If you like the fantasy genre, this is a good example, with solid storytelling, an enjoyable story and a very likeable heroine that’s easy to relate to.

Sleepover – Alastair Reynolds

Originally published in 2010 as part of the  Apocalyptic SF Anthology from Mammoth Books, Alastair Reynolds’  Sleepover flew somewhat under the radar for me, in large part because I wasn’t much of a short story reader back then.

When asked to perform feats of imagination for post-apocalypse science fiction, writers have every reason to go looking for stories that lean slightly away from the traditional nuclear winter by-way-of global warming story lines that I for one find slightly over-worn, and in this Reynolds doesn’t disappoint.

The origin of the world-ending cataclysm is left a mystery for much of the story – something I didn’t find very plausible, but which works well given the well-measured parcelling out of meagre hints and misdirections. It’s not a ploy that would have worked well in a longer novel, but it’s sufficient to maintain the dramatic tension here.

I can’t fault the writing, and I can’t fault the imagination that went into the story design. Unfortunately, I can’t bring myself to love the story either. Probably because the nature of the catastrophe and the consequent relative powerlessness of both the main character and everyone else makes it difficult for me to engage.

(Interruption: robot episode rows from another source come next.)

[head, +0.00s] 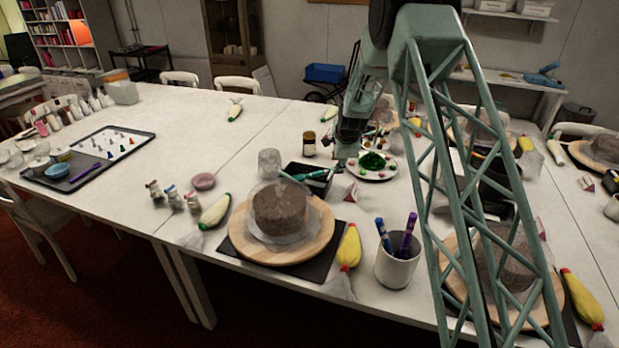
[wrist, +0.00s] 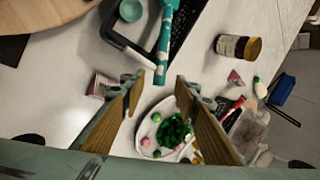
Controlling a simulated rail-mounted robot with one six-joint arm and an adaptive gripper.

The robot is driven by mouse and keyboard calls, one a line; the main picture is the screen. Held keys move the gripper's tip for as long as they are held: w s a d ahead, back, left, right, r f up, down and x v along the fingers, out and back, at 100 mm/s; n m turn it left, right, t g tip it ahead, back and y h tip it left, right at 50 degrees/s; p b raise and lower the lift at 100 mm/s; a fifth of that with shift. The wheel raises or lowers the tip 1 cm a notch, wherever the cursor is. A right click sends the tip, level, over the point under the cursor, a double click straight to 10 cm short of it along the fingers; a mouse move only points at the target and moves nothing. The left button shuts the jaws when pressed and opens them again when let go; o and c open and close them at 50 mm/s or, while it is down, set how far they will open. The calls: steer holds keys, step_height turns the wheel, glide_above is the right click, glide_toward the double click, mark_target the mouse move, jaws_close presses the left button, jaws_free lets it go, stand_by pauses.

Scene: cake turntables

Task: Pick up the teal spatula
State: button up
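A teal stick-like thing with pale spots, likely the teal spatula (wrist: 165,42), lies across the rim of a black tray in the wrist view. Its near end shows just beyond my fingertips; its far end is cut off by the frame. In the head view, teal items (head: 318,174) lie in the black tray (head: 296,187); I cannot tell their exact shapes. My gripper (wrist: 158,80) is open, with nothing between its fingers. In the head view my gripper (head: 343,160) is low beside the tray's right side, partly hidden by my arm.
A white plate (head: 394,174) with green and coloured bits stands right of the tray. A brown jar (head: 309,144) is behind it, and a clear glass (head: 269,162) is to its left. A cake turntable (head: 318,250) stands in front. Open tabletop lies at the back left.

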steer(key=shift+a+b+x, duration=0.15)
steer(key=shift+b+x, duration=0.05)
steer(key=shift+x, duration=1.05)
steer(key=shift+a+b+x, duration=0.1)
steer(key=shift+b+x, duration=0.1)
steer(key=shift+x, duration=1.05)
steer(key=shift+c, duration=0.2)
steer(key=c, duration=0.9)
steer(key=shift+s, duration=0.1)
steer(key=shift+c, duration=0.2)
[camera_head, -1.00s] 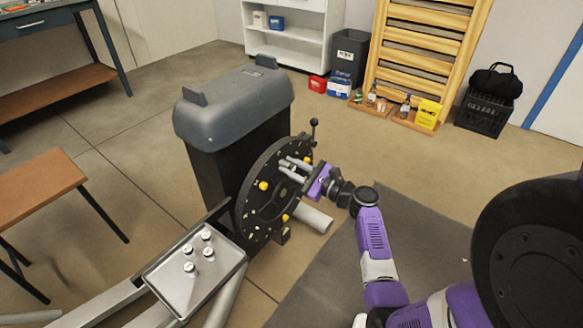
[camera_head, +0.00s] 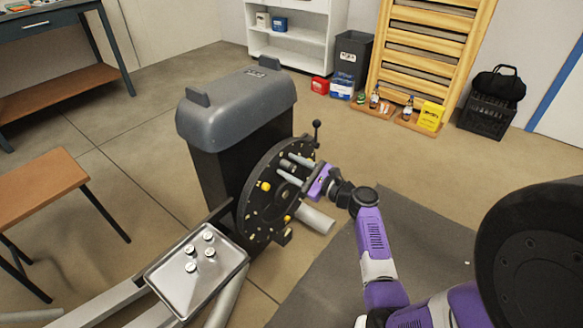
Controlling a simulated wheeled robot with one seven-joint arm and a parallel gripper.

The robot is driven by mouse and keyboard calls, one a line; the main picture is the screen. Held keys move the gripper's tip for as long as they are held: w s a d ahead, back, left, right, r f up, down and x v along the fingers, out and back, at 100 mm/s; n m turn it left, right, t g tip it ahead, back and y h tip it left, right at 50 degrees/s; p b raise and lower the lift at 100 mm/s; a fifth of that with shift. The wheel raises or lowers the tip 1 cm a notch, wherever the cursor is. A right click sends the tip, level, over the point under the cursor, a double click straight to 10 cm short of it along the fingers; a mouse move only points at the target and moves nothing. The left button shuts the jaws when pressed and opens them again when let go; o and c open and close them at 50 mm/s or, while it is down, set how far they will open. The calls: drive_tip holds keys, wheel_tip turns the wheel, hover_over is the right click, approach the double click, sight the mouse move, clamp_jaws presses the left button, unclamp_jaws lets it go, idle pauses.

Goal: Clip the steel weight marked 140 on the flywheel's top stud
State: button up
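The flywheel (camera_head: 254,218) is a black upright disc on the side of the grey-topped machine, with yellow studs on its face. One yellow stud (camera_head: 265,186) shows left of my gripper and another yellow stud (camera_head: 287,219) shows low on the disc. My gripper (camera_head: 289,170) is at the upper right part of the disc, its two pale fingers apart and pointing at the face. A small dark shape lies between the fingers; I cannot tell whether it is a held weight or part of the disc. Several steel weights (camera_head: 191,267) stand on the tray; their marks are too small to read.
The metal tray (camera_head: 176,297) sits left of the flywheel. The machine's grey housing (camera_head: 235,108) rises behind the disc, and a small black-knobbed lever (camera_head: 316,133) sticks up by its upper edge. A wooden bench (camera_head: 38,189) stands at left.

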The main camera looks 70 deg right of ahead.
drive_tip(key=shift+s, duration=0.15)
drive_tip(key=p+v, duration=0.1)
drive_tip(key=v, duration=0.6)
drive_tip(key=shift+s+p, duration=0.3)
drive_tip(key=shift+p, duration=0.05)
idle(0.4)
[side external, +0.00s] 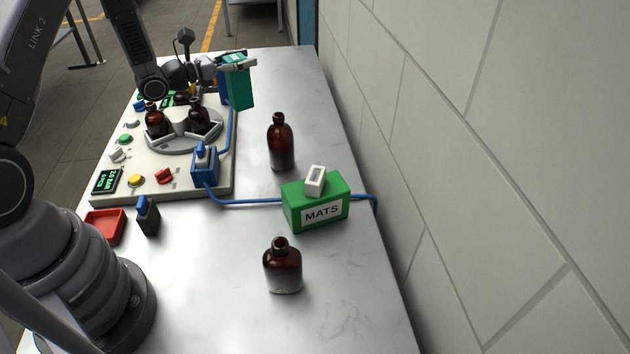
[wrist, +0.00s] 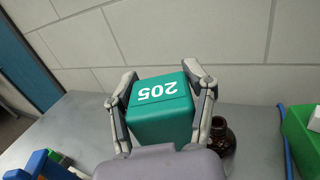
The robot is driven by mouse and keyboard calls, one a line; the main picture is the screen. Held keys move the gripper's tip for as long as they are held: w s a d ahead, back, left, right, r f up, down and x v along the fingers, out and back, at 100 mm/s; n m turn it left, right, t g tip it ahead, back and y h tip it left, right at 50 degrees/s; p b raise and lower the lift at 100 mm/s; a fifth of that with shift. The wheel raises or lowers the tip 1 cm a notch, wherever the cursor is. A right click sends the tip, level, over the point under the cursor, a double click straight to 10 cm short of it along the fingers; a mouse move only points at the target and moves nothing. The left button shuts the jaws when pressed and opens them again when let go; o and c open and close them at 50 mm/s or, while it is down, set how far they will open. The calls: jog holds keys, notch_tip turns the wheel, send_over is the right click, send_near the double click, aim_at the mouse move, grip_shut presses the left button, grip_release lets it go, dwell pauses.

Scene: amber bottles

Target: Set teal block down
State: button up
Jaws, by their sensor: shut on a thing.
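The teal block (wrist: 161,113), marked 205, is held between both fingers of my gripper (wrist: 162,92) in the wrist view. In the side external view the teal block (side external: 241,88) hangs from my gripper (side external: 236,62) at the far part of the table, right of the control panel. My gripper is shut on it. The block looks raised above the table, but its exact height is hard to tell.
An amber bottle (side external: 281,143) stands nearer the camera than the block; another amber bottle (side external: 283,267) stands at the front. A green MATS box (side external: 300,211) carries a white piece (side external: 315,181). The panel (side external: 205,183) holds a turntable with bottles. The table (side external: 285,80) is clear right of the block.

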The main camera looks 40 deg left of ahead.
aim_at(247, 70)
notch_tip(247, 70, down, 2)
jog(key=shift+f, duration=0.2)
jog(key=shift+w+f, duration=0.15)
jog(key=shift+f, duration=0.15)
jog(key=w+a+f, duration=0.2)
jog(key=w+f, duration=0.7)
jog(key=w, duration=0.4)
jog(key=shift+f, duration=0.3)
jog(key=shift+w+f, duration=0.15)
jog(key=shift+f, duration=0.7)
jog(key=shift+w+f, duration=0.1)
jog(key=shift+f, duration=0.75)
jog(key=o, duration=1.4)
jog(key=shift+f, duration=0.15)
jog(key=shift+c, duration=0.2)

I was curious to find out what happened next – the story leaves you more or less in the lurch and feels like an experiment in world building – but I found that my frustration at being left hanging didn’t last long and I was soon looking for a different story to read, so I wasn’t as hooked as I would have liked to be.

At under one euro, it’s good value and certainly a brief distracting read, so it still gets my recommendation, even if I’m glad it’s only on my Kindle and not taking up shelf space.